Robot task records
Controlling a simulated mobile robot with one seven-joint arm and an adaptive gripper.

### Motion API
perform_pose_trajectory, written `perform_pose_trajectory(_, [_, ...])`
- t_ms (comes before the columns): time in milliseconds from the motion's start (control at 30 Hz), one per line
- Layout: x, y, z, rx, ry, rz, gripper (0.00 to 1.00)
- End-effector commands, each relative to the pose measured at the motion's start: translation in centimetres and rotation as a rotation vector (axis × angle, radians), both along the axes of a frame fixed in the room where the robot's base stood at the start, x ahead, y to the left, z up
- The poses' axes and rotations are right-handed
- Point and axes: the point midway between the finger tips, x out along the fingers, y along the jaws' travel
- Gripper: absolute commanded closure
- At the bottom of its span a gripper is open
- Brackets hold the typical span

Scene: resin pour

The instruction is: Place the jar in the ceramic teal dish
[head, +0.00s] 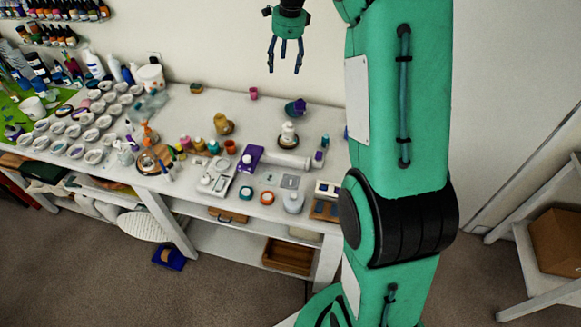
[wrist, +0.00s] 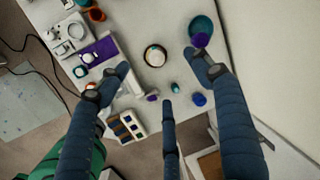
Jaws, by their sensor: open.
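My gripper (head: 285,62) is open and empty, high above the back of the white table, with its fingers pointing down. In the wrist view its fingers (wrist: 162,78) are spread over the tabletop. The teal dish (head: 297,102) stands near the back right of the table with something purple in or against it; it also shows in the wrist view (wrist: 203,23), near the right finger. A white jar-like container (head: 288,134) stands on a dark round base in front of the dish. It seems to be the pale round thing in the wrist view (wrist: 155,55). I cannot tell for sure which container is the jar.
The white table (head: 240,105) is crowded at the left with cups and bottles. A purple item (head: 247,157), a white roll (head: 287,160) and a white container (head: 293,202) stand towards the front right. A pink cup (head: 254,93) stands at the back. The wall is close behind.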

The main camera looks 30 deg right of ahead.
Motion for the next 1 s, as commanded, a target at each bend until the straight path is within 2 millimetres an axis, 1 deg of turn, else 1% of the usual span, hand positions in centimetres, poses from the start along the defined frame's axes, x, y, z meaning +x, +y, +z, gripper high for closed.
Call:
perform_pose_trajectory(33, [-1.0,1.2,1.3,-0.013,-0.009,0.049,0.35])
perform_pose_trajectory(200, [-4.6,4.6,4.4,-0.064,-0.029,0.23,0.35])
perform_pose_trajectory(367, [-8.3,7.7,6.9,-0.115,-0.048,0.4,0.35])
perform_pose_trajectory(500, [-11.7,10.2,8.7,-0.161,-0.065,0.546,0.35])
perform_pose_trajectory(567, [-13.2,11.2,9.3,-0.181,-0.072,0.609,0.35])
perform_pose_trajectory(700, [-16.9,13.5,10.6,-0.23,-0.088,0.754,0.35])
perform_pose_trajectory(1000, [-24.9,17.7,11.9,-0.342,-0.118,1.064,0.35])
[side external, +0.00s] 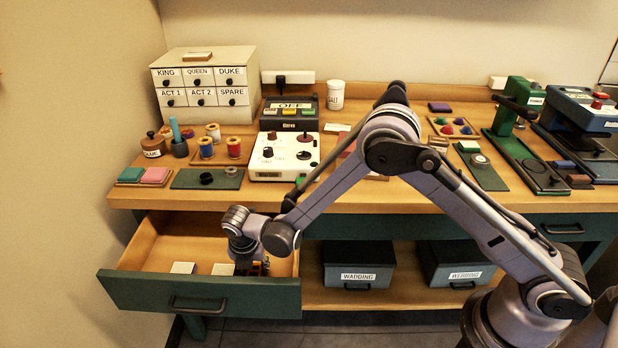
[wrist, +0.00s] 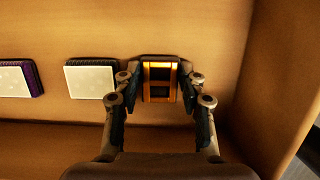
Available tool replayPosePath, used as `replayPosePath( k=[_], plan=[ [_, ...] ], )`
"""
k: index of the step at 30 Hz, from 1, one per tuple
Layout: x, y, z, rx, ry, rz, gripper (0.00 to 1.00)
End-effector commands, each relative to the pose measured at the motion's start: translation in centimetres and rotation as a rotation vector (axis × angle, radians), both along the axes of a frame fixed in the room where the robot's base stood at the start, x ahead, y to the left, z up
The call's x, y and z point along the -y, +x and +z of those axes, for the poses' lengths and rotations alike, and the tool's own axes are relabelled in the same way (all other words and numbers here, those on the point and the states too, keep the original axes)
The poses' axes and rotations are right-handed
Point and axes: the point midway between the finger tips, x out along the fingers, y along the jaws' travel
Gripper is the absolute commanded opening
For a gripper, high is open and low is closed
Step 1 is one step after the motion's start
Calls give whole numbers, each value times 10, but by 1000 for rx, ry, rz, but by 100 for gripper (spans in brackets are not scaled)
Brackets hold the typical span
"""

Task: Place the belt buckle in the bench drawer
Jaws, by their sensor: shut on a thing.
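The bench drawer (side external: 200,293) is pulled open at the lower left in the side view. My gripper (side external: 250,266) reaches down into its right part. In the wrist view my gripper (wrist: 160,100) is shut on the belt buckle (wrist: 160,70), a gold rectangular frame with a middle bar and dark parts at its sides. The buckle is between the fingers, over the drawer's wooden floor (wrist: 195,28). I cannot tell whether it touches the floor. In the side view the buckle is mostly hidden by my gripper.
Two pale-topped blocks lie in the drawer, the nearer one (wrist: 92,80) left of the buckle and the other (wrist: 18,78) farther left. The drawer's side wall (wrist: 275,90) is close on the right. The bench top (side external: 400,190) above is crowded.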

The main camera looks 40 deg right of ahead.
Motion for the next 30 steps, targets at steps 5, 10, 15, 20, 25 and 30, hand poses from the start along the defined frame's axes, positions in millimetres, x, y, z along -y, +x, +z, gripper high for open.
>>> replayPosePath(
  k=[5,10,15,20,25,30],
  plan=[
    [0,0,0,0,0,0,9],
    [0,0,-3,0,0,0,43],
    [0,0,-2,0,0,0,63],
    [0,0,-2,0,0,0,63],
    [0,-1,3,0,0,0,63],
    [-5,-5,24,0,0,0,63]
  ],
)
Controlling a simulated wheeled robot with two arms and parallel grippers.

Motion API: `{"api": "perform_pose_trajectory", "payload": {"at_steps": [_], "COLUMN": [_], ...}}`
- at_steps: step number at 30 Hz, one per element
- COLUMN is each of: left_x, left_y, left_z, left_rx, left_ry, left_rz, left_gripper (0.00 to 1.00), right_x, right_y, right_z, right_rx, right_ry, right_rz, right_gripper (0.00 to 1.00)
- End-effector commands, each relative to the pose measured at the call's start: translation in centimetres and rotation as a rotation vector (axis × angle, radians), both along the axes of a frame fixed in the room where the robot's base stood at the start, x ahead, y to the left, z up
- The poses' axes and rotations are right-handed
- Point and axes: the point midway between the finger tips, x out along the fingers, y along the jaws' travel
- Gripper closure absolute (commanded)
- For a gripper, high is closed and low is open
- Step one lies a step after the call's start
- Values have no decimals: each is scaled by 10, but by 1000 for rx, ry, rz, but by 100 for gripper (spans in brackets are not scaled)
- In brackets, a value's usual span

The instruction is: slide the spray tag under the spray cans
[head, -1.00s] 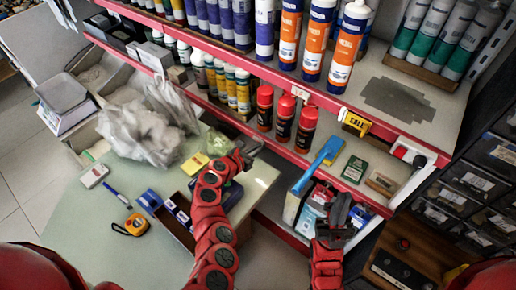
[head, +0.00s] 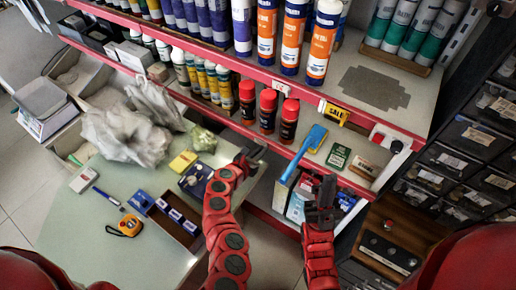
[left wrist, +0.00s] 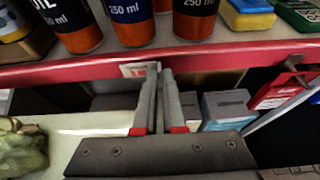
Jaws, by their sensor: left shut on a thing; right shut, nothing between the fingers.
...
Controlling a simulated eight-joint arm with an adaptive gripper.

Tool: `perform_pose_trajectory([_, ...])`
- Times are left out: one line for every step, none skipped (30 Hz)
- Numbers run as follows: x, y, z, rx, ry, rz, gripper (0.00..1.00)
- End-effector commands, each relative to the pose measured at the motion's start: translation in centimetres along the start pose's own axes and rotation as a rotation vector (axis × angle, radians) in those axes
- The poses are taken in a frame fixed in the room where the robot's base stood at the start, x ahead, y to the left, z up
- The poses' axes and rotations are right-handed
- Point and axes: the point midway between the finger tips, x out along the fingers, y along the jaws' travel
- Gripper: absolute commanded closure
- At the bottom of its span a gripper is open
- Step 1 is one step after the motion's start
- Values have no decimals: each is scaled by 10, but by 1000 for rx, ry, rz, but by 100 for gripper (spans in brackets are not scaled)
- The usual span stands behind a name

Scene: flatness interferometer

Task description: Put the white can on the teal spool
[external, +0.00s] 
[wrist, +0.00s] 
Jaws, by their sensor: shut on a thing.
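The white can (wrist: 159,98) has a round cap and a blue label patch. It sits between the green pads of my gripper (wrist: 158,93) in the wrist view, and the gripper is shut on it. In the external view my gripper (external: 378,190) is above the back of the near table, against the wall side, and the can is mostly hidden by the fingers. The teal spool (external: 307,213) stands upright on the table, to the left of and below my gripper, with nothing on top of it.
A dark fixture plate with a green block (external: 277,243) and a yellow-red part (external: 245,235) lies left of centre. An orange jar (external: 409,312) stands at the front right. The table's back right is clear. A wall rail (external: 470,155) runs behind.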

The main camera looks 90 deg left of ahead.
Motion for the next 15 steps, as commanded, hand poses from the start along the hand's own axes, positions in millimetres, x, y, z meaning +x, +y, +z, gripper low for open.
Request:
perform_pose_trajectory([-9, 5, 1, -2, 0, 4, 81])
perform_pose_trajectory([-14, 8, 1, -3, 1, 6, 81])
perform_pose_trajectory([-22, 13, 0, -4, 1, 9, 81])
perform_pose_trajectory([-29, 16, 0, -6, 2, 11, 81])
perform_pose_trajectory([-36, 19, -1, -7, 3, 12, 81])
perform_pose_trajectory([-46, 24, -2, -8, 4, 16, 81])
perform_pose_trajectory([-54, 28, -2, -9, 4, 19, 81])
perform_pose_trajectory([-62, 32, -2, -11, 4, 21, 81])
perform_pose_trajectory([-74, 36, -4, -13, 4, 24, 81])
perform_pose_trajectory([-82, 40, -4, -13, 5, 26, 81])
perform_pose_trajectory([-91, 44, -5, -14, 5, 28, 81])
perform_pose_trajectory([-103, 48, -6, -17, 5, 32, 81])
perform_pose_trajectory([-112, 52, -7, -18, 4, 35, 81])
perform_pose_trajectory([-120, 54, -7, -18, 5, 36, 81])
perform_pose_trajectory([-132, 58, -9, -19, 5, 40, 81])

§ Short problem
Find all lines with "typical" in them and copy each one.

§ Task output
- Brackets hold the typical span
Brackets hold the typical span

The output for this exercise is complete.